Modern: Latin Modo “Just now.” Distinguished by a singular drive through novel technological advances to achieve a utopian state. Ideas of individualism, the sublime, formal purity, aesthetics, perfection and hegemony were prevalent.
Moneme: word.
Naked: without clothes.
Nihilism: Total rejection of value statements or moral statements, absolute destructiveness toward the world at large and oneself.
Nude: idealized version of the naked human form.
Paradigmatic series: (also called selection or substitution) the relationship between elements in a sentence and other elements that are syntactically interchangeable.

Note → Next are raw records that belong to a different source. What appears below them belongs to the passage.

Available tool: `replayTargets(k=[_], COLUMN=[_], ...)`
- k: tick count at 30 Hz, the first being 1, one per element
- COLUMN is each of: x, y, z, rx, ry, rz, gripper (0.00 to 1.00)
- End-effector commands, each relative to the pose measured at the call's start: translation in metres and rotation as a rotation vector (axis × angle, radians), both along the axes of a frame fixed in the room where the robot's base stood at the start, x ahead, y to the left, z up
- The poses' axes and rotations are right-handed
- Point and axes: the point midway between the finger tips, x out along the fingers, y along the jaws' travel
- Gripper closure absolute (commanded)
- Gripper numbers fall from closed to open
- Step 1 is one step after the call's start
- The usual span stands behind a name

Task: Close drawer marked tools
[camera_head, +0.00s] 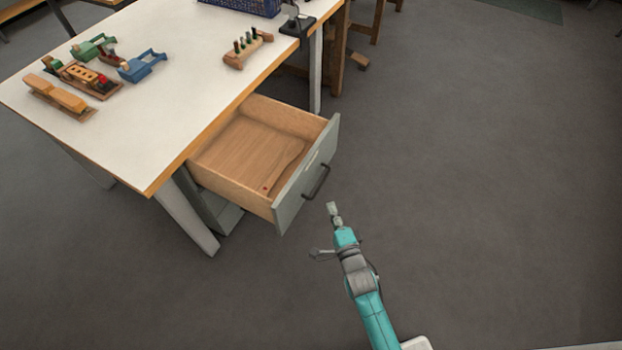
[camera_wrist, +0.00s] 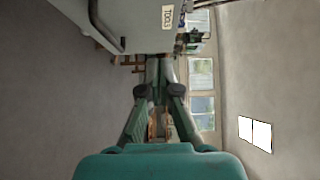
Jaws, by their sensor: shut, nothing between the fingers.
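The drawer (camera_head: 228,184) stands pulled out from under the workbench, with a wooden inside and a grey front (camera_head: 290,205). Its dark bar handle (camera_head: 317,183) is on the outer face, and it also shows in the wrist view (camera_wrist: 104,32). In the wrist view a label reading TOOLS (camera_wrist: 167,16) is on the grey front. My gripper (camera_head: 333,209) is shut and empty, in front of the drawer and a little to the right of the handle, apparently apart from it. It also shows in the wrist view (camera_wrist: 160,68), below the label.
A bench leg (camera_head: 190,215) stands left of the drawer. The grey floor (camera_head: 480,170) to the right is clear.

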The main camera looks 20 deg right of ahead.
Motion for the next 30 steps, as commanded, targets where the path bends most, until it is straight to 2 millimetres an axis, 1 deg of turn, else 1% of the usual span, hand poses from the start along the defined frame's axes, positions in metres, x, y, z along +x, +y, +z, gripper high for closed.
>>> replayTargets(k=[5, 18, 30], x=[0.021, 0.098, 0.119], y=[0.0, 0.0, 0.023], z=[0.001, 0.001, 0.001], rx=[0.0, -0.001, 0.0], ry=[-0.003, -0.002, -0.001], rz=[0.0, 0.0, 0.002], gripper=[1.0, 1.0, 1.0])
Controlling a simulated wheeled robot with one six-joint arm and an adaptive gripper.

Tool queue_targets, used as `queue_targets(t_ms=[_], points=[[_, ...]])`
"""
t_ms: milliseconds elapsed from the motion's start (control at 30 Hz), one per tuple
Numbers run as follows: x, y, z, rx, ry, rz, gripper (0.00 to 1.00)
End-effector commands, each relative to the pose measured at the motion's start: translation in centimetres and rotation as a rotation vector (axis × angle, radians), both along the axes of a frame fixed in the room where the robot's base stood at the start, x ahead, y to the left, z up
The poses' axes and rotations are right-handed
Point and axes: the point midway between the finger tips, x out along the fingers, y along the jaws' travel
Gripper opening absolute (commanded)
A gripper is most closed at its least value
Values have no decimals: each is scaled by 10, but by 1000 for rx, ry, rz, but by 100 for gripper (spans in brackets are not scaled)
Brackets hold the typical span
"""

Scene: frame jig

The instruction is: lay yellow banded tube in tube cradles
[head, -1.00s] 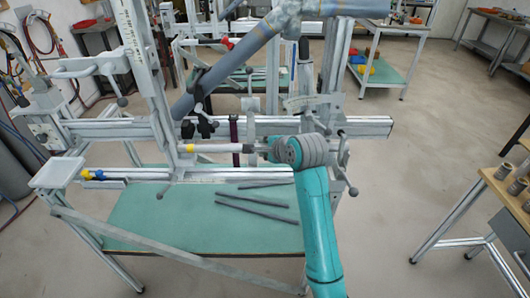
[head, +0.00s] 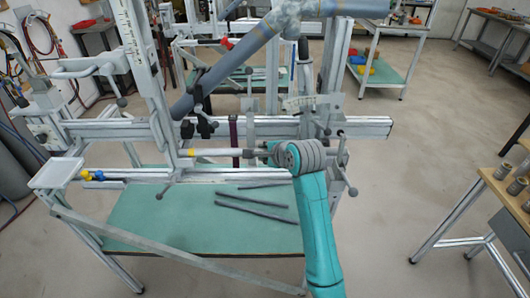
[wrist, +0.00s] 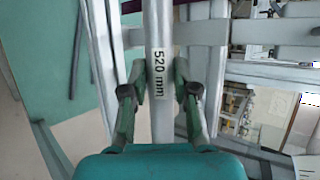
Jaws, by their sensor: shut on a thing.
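The yellow banded tube (head: 218,153) is a pale grey tube with a yellow band at its left end. In the head view it lies about level along the front of the frame jig, just below the long rail (head: 260,127). My gripper (wrist: 160,92) is shut on the tube, which also shows in the wrist view (wrist: 161,30) with a "520 mm" label between the fingers. In the head view my arm's wrist hides the tube's right part. I cannot clearly make out the tube cradles, nor whether the tube touches them.
Jig uprights (head: 139,55) and clamp handles stand close around the tube. A thick blue-grey tube (head: 225,65) slants above. Several dark rods (head: 255,210) lie on the green shelf (head: 150,225) below. A wooden table (head: 510,190) stands at right, with clear floor before it.

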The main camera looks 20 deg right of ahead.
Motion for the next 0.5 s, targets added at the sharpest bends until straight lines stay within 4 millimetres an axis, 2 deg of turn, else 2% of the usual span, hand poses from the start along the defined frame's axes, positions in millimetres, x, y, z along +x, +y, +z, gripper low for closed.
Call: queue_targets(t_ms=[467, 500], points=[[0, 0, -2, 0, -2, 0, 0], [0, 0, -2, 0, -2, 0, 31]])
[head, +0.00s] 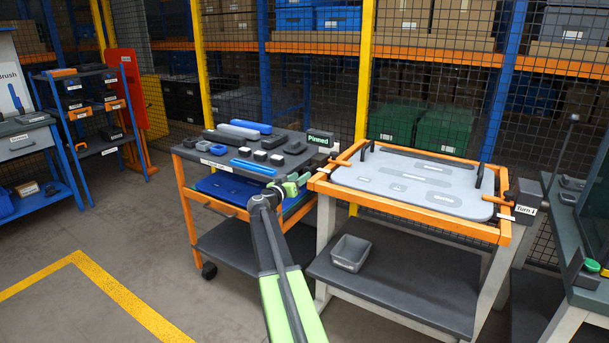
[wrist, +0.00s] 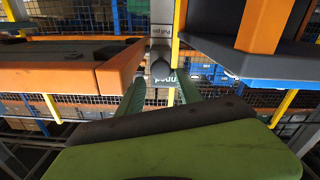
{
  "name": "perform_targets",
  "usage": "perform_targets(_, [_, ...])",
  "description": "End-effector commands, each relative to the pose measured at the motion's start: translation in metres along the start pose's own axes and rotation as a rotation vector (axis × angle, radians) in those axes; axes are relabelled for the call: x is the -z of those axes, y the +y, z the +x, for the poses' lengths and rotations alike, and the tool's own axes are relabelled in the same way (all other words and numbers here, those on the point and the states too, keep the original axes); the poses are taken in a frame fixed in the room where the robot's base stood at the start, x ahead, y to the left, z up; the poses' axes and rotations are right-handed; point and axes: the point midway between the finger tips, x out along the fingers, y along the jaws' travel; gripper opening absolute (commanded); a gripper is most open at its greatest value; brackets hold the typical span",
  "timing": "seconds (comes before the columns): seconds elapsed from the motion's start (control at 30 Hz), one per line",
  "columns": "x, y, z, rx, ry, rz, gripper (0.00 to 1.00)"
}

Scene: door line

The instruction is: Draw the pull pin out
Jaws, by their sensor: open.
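In the head view my gripper (head: 293,186) is between the orange cart (head: 182,190) and the orange-framed table (head: 318,184), close to the table's left edge. The pin itself is not clear there. A dark sign reading "Pinned" (head: 320,139) stands just behind.
A grey panel (head: 375,178) with dark handles lies on the orange-framed table. Grey and blue parts rest on the cart top. A small grey bin (head: 351,252) stands on the table's lower shelf. Open floor (head: 110,255) lies at left, and a mesh fence stands behind.

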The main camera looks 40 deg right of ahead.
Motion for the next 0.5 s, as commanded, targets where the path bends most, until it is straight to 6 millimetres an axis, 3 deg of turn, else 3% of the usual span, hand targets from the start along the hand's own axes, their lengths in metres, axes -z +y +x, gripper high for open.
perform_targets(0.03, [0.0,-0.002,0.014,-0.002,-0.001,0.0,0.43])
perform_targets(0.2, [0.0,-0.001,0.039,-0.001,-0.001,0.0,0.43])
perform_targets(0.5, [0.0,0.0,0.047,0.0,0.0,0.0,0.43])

Phoneme: is the smallest unit in the sound system that can indicate contrasts in meaning. “Cat” has three phonemes.
Postmodern: Literally “after just now”. First an architectural term used to distinguish the eclectic use of many architectural styles within one structure from the Bauhaus style. Later, the term was used to describe work antithetical to Modernism. In the end, the term became weighted with a vitriolic disdain of modernism, especially characteristics associated with hegemony. Eclecticism, multiculturalism, disdain for aesthetics, deconstruction, simulacra were prevalent components.
Relational Art. Relational Art is an emerging movement identified by Nicolas Bourriaud, a French philosopher, who recognized a growing number of contemporary artists used performative and interactive techniques that rely on the responses of others: pedestrians, shoppers, browsers—the casual observer-turned-participant. Over the course of writing editorials for the French magazine Documents sur l’Art, Bourriaud came to terms what he was seeing — or more accurately, experiencing — as a movement in Relational Art.
Semiology: (from the Greek Semeion) a mark, sign, trace or omen.
Signification: the process which binds together signifier and signified to produce the sign.
Situationalism: recontextualizing the mundane in order to value the real. Events based upon experience rather than the object, but unlike postmodernism, the simulacra and meta-narrative are devalued.
Simulacrum: a vague representation; semblance; image; likeness.
Socialist Realism: 1930’s Stalinist propaganda style of heroic realism.
Sublime: of such excellence, beauty, perfection as to inspire awe. Often accompanied with a sense of mortality.
Suprematism: the Russian abstract art movement developed by Kazimir Malevich c. 1915, characterized by simple geometric shapes and associated with the idea of spiritual purity.
Synchronic: concerned with language at a given time without reference to historical antecedents.
Synecdoche: naming the part for the whole.
Syntagmatic series: (also called contiguity or combination) the linear relationships between linguistic elements in a sentence.
Thin: possessing insufficient content.